En los últimos meses, dos asesinatos selectivos de reconocidos empresarios del sector han sacudido al país. Las víctimas fueron ejecutadas con precisión militar, en atentados silenciosos y quirúrgicos, ambos en Bogotá, lejos de las minas. Fueron ultimados por francotiradores, un método que, según advierte un periodista experto en el tema consultado por Los Informantes, revela que la 'guerra verde' ahora se tiñó del blanco de la cocaína.

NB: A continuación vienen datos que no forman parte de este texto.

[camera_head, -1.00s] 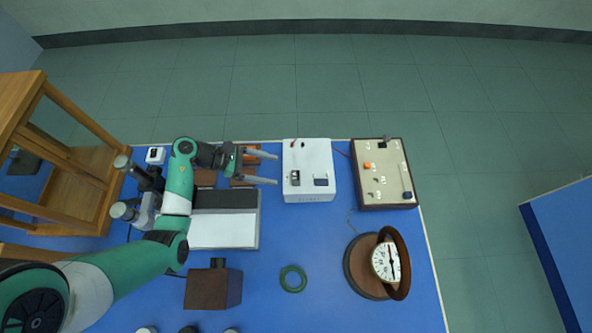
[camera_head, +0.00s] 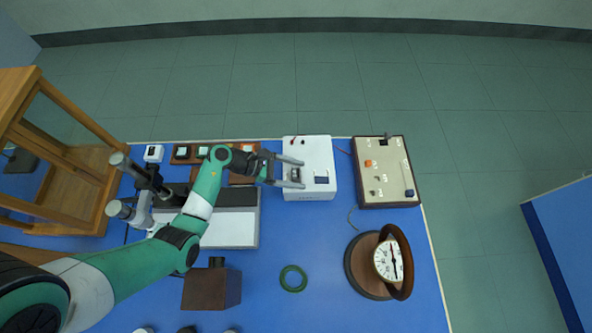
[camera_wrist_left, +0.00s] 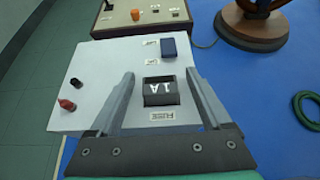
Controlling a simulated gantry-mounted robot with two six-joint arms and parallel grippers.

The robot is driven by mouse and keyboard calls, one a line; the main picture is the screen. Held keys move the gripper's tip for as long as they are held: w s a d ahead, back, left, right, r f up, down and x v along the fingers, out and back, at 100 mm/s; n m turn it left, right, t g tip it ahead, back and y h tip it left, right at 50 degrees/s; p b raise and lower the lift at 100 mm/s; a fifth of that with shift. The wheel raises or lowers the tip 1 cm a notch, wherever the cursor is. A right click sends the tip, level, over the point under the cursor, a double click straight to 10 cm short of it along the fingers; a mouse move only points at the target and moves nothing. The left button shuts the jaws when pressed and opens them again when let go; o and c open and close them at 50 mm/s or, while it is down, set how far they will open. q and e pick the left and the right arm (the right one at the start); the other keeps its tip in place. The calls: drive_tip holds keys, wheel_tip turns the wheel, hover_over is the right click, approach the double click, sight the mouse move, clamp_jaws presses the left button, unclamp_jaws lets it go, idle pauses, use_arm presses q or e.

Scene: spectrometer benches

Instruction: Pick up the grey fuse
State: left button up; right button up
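The grey fuse (camera_head: 295,176), a dark block marked "1A", sits upright on the white box (camera_head: 318,155). In the left wrist view the fuse (camera_wrist_left: 161,98) stands between the two fingers, with a gap on each side. My left gripper (camera_head: 303,174) is open over the white box, its fingers reaching along both sides of the fuse. The left gripper (camera_wrist_left: 160,76) looks empty, with no finger visibly touching the fuse. My right gripper is not in view.
A blue block (camera_wrist_left: 168,47) sits on the box beyond the fuse; red (camera_wrist_left: 67,105) and black (camera_wrist_left: 76,84) terminals stand to its left. A beige panel (camera_head: 384,172) and a round dial instrument (camera_head: 388,260) stand to the right. A green ring (camera_head: 293,278) lies on open blue tabletop.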

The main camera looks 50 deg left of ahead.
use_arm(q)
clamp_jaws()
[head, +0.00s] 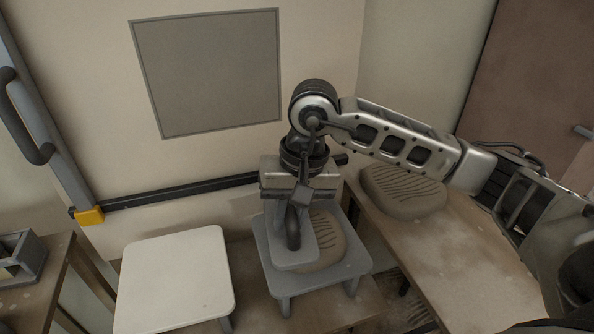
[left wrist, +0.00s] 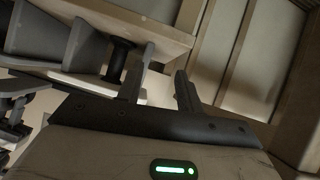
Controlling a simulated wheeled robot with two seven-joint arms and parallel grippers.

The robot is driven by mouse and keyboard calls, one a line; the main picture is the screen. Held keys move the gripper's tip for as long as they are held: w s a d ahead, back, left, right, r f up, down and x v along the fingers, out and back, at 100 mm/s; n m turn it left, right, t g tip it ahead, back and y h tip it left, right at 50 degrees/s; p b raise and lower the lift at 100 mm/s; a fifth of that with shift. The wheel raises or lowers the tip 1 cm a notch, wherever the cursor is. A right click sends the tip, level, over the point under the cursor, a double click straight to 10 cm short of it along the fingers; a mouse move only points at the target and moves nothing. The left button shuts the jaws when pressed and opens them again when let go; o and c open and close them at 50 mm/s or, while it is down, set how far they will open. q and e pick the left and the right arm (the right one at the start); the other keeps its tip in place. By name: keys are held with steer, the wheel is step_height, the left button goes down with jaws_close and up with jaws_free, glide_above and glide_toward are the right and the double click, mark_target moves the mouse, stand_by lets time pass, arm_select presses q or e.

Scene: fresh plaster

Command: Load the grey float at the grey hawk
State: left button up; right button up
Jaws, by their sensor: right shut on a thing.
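My right gripper (head: 298,198) is shut on the dark handle of the grey float (head: 287,260). The float's flat plate is over the left part of the grey hawk (head: 352,268), overlapping a grooved plaster lump (head: 327,240) on it. I cannot tell whether the plate touches the lump. The hawk is a low grey stand with short legs on a wooden surface. My left gripper (left wrist: 160,88) shows only in the left wrist view, with its two fingers apart and nothing between them.
A white hawk-like stand (head: 180,278) is left of the grey one. A larger grooved plaster lump (head: 403,190) lies on the right bench (head: 455,250). A grey box (head: 22,262) is at far left. A framed grey patch (head: 207,72) is on the wall above a black rail (head: 180,190).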

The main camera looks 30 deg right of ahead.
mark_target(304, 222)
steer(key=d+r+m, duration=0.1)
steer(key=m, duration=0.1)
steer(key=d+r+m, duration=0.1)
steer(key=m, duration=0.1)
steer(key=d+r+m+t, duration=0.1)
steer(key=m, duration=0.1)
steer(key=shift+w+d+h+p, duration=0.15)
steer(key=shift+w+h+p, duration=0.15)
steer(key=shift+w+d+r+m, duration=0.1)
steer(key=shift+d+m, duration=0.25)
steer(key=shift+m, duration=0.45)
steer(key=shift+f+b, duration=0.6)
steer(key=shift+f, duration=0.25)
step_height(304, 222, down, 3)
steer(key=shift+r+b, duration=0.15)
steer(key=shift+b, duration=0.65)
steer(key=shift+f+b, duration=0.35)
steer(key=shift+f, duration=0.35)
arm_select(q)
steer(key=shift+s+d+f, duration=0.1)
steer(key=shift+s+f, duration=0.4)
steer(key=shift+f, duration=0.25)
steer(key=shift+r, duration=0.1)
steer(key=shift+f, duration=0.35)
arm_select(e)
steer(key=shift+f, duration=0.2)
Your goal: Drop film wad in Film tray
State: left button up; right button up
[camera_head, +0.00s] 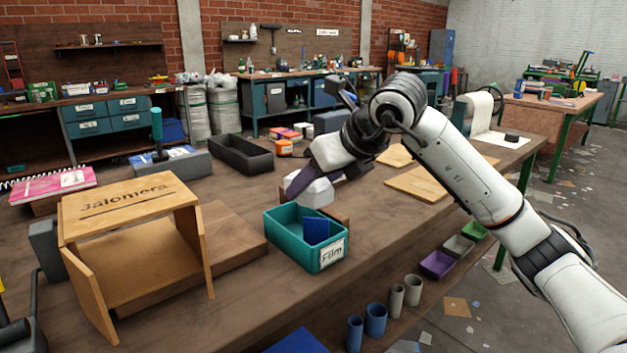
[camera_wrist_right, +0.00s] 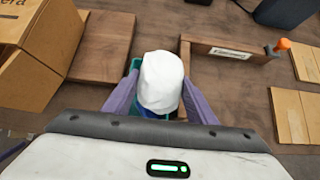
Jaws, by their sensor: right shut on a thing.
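The film wad, a white rounded lump (camera_head: 318,194), is held between the purple fingers of my right gripper (camera_head: 308,186). In the right wrist view the wad (camera_wrist_right: 160,84) sits between the two fingertips and hides most of what is below it. The Film tray (camera_head: 285,248) is a teal open box with a white "Film" label on its front, standing on the bench. The wad appears above the tray's back part, apart from its rim. A flat blue piece (camera_head: 316,230) stands inside the tray.
A wooden "Jalomera" box (camera_head: 130,205) stands left of the tray. A low wooden divider (camera_wrist_right: 230,52) is behind the tray. A dark empty bin (camera_head: 243,155) and cardboard pieces (camera_head: 420,183) lie farther back. Small cups (camera_head: 376,320) and coloured trays are at the front right.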

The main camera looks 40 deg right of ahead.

Para entender lo que ocurre hoy, hay que mirar atrás. Edwin Molina, actual presidente de la Asociación de Productores de Esmeraldas de Colombia (Esmeracol), aún recuerda con nitidez el día que la violencia alcanzó a su familia. “Nosotros íbamos ese día para el colegio... mi papá estaba quebrantado porque le acababan de dar la noticia. Nos gritó: ‘nadie sale de la casa hoy’”, cuenta. Tenía solo nueve años cuando asesinaron a su abuelo, Gilberto Molina, uno de los hombres más poderosos del sector, acribillado junto con 17 personas durante su cumpleaños número 52 en su finca de Sasaima, Cundinamarca, el 27 de febrero de 1989.
La masacre fue ordenada por Gonzalo Rodríguez Gacha, alias El Mexicano, capo del Cartel de Medellín, en medio del momento más álgido de la llamada 'guerra verde'. En aquel entonces, Molina y su socio, Víctor Carranza, el legendario 'zar de las esmeraldas', controlaban las minas más productivas del país.
Tras ese episodio violento contra uno de los principales esmeralderos del país, en 1990 se firmó un acuerdo de paz en el occidente de Boyacá con mediación de la Iglesia. Carranza fue su principal impulsor. La violencia cesó, las minas volvieron a operar y el país creyó que la guerra había terminado. Pero las heridas nunca sanaron del todo.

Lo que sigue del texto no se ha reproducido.